Sedangkan secara istilah, tulis pengarang, maknanya adalah membersihkan hadas dan najis yang melekat pada tubuh dan pakaian seseorang yang diakibatkan oleh sesuatu sebab yang merusak (tidak sah) apabila digunakan untuk beribadah.
Hadas atau najis itu antara lain, air kencing, air besar, mani, madzi, berhubungan suami istri, darah, nanah, air liur binatang yang diharamkan, dan lain sebagainya. Dan untuk membersihkan hadas atau najis itu dari tubuh atau pakaian, harus dilakukan dengan mencucinya, berwudlu, mandi, atau bertayamum. Secara terperinci, Syekh Taqiyuddin menjelaskan tentang tata cara membersihkannya, termasuk anjuran-anjuran (Sunnah) dalam melakukannya.

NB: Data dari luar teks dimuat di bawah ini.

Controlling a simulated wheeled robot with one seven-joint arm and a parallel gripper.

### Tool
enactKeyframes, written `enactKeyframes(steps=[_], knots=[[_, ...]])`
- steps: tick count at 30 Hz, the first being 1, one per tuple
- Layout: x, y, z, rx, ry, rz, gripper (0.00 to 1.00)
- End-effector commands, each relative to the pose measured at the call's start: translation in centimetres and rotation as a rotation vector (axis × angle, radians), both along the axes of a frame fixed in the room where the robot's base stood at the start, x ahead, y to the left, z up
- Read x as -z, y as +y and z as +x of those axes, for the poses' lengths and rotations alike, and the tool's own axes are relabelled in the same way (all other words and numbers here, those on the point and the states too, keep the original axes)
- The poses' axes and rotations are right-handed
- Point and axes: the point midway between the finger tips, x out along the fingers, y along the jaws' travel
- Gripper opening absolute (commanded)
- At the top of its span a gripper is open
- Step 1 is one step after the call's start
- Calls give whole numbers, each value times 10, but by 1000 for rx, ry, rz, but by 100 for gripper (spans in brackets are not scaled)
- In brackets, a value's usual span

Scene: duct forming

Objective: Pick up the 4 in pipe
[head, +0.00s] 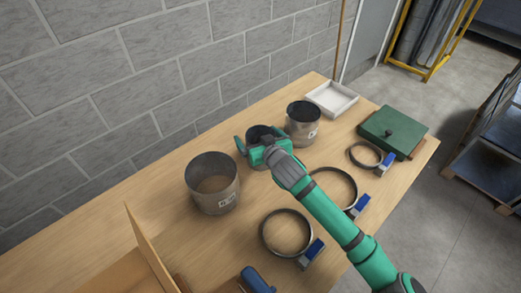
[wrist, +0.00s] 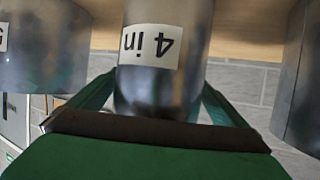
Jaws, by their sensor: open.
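The 4 in pipe (wrist: 165,85) is a short grey metal cylinder with a white "4 in" label, upside down in the wrist view. In the head view the 4 in pipe (head: 262,131) stands on the table, mostly hidden behind my gripper (head: 257,143). My gripper is open, with one finger on each side of the pipe. In the wrist view my gripper (wrist: 160,103) shows a gap beside the pipe at the right finger; contact at the left finger is unclear.
A wider pipe (head: 212,187) stands left on the wooden table (head: 150,205), and another labelled pipe (head: 303,126) stands close right. Several ring clamps (head: 287,212) with blue handles lie in front. A white tray (head: 331,98) and green box (head: 394,131) are at the right; a block wall (head: 130,80) stands behind.

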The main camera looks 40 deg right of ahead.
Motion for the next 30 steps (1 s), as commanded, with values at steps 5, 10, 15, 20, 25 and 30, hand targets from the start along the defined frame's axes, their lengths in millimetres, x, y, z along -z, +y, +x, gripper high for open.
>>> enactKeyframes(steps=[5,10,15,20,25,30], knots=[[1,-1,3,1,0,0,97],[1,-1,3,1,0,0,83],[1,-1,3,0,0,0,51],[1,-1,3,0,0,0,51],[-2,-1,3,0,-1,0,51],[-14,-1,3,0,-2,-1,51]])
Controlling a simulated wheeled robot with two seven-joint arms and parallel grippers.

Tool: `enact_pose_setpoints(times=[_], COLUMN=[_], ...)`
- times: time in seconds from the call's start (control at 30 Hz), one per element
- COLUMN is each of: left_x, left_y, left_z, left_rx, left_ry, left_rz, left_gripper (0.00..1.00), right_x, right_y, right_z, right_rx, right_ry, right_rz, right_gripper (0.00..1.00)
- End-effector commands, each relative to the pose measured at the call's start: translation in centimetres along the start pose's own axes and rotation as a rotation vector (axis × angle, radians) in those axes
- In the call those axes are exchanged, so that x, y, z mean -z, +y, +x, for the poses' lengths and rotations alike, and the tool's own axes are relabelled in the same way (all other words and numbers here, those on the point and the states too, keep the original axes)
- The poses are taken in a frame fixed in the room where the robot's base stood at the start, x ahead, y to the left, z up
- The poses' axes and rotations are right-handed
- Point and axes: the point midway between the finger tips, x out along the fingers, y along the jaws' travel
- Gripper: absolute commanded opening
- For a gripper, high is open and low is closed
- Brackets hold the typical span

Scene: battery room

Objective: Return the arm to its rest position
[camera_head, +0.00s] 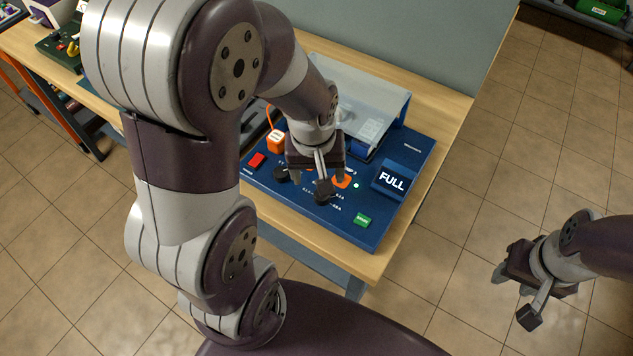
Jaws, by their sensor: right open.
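My left arm comes in from the left and reaches over the blue panel (340,222) on the wooden table. My left gripper (316,178) hangs above the middle of the panel. Its fingertips point down and partly blend with the dark panel, so I cannot tell its opening or whether it touches anything. My right gripper (508,284) is at the right, out past the table's edge over the tiled floor. It is open and empty.
The panel carries a red switch (257,160), an orange plug (276,140), a "FULL" display (392,181), a green button (362,220) and a clear-covered case (362,100). A grey partition (430,45) stands behind. Floor (560,150) right of the wooden table (440,140) is clear.

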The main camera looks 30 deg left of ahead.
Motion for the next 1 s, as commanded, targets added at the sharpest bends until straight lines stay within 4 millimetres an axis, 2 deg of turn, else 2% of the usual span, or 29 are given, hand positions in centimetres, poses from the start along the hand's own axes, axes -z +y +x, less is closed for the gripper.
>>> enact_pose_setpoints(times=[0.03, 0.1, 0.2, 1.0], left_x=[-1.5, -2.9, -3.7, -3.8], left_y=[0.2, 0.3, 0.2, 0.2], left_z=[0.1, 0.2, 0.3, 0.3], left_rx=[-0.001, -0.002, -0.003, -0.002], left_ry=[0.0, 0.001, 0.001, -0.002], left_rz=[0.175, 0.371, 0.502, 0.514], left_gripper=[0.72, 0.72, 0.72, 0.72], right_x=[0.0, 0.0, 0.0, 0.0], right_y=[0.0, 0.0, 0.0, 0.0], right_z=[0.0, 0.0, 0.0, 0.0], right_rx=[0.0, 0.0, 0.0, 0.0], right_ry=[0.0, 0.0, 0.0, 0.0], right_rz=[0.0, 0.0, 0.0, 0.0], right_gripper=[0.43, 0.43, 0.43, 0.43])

Misalnya, saat menjelaskan perbedaan antara mani, wadi, dan madzi serta kewajiban mandi (janabat). Menurutnya, jika seseorang keluar mani, baik karena bersenggama (jima’), mimpi, atau onani (istimna’), maka ia wajib mandi.
Ia menjelaskan hal ini dengan mengutip hadis Nabi SAW, diantaranya yang diriwayatkan oleh Abu Sa’id al-Khudri RA. ''Sesungguhnya air itu adalah dari air.'' (Innama al-maa`u min al-maa`i) (HR Muslim). Maksud dari hadis ini adalah bahwa sesungguhnya mandi itu adalah karena keluarnya mani.
Pengarang melanjutkan, ''Jika yang keluar adalah madzi, maka cukup dibasuh saja, dan tidak wajib mandi. Namun keluarnya madzi dapat membatalkan wudhu.'' Diriwayatkan dari Ali bin Abi Thalib RA, ''Aku adalah seorang laki-laki yang sering mengeluarkan madzi, tapi aku malu bertanya kepada Rasulullah SAW karena kedudukan puteri beliau [sebagai isteriku]. Maka aku memerintahkan Miqdad bin Al-Aswad al-Kindi untuk bertanya kepada Rasulullah SAW. Maka berkatalah Rasulullah SAW, ''[Hendaklah dia] membasuh alat kemaluannya dan berwudhu.'' (HR Bukhari dan Muslim).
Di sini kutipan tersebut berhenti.